AIM OF THE EXERCISE —
Your task is to return the span of lines beginning at the one with "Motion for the" and ending at the last line of the data, exactly as it stands.

MATERIAL PROVIDED —
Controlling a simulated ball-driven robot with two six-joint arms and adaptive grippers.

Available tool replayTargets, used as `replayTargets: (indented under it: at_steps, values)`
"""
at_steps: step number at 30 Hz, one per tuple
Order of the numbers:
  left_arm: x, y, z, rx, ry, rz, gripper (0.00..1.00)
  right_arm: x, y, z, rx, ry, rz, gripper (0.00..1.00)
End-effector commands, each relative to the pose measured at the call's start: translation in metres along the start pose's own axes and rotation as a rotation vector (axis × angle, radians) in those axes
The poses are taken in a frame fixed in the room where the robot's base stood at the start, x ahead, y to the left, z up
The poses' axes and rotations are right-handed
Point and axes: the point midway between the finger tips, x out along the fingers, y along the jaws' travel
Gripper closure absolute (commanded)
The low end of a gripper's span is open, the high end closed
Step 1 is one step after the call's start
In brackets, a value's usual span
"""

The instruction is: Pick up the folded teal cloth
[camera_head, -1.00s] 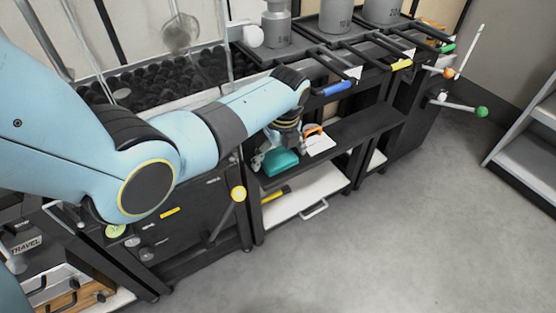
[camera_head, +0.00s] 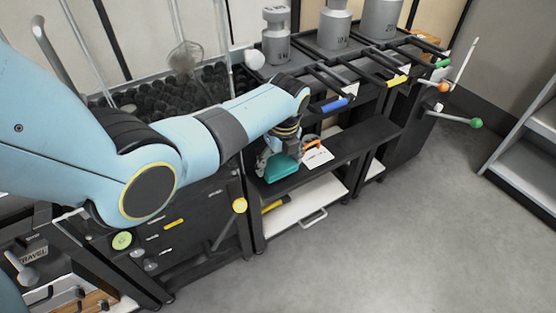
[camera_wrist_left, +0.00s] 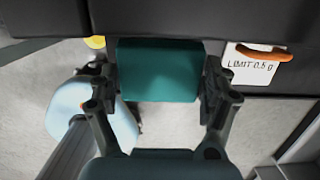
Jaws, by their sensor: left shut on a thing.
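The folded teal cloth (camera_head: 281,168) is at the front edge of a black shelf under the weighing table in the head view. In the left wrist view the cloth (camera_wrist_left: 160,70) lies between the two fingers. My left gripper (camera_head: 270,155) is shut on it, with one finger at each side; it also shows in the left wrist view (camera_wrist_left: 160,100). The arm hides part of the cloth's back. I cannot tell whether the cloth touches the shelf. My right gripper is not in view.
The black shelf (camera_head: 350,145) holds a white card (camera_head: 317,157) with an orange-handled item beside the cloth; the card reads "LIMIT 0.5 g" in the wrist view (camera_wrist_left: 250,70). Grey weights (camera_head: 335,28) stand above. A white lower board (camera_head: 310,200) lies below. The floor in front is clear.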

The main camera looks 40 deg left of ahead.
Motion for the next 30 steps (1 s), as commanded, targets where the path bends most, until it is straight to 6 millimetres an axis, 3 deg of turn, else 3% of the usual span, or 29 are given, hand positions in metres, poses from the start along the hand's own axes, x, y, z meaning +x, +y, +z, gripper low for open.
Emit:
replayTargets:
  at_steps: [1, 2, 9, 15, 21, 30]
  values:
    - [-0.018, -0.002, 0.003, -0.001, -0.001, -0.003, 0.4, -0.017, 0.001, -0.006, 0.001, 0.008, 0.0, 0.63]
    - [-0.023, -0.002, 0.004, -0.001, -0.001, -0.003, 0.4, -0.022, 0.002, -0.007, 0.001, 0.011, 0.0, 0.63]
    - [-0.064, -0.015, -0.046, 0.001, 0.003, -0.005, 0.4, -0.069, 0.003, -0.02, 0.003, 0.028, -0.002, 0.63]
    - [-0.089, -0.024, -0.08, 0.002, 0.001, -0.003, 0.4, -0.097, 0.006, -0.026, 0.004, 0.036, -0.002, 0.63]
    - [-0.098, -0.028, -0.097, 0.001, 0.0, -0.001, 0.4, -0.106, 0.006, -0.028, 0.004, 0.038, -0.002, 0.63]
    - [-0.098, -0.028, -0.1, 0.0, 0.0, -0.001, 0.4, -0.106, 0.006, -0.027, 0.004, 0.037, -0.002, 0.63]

FINISHED TASK —
Motion for the next 30 steps (1 s), as commanded, targets where the path bends most, until it is straight to 6 millimetres an axis, 3 deg of turn, else 3% of the usual span, or 29 are given, hand positions in metres, poses from the start along the hand's own axes, x, y, z meaning +x, +y, +z, gripper low for open.
Emit:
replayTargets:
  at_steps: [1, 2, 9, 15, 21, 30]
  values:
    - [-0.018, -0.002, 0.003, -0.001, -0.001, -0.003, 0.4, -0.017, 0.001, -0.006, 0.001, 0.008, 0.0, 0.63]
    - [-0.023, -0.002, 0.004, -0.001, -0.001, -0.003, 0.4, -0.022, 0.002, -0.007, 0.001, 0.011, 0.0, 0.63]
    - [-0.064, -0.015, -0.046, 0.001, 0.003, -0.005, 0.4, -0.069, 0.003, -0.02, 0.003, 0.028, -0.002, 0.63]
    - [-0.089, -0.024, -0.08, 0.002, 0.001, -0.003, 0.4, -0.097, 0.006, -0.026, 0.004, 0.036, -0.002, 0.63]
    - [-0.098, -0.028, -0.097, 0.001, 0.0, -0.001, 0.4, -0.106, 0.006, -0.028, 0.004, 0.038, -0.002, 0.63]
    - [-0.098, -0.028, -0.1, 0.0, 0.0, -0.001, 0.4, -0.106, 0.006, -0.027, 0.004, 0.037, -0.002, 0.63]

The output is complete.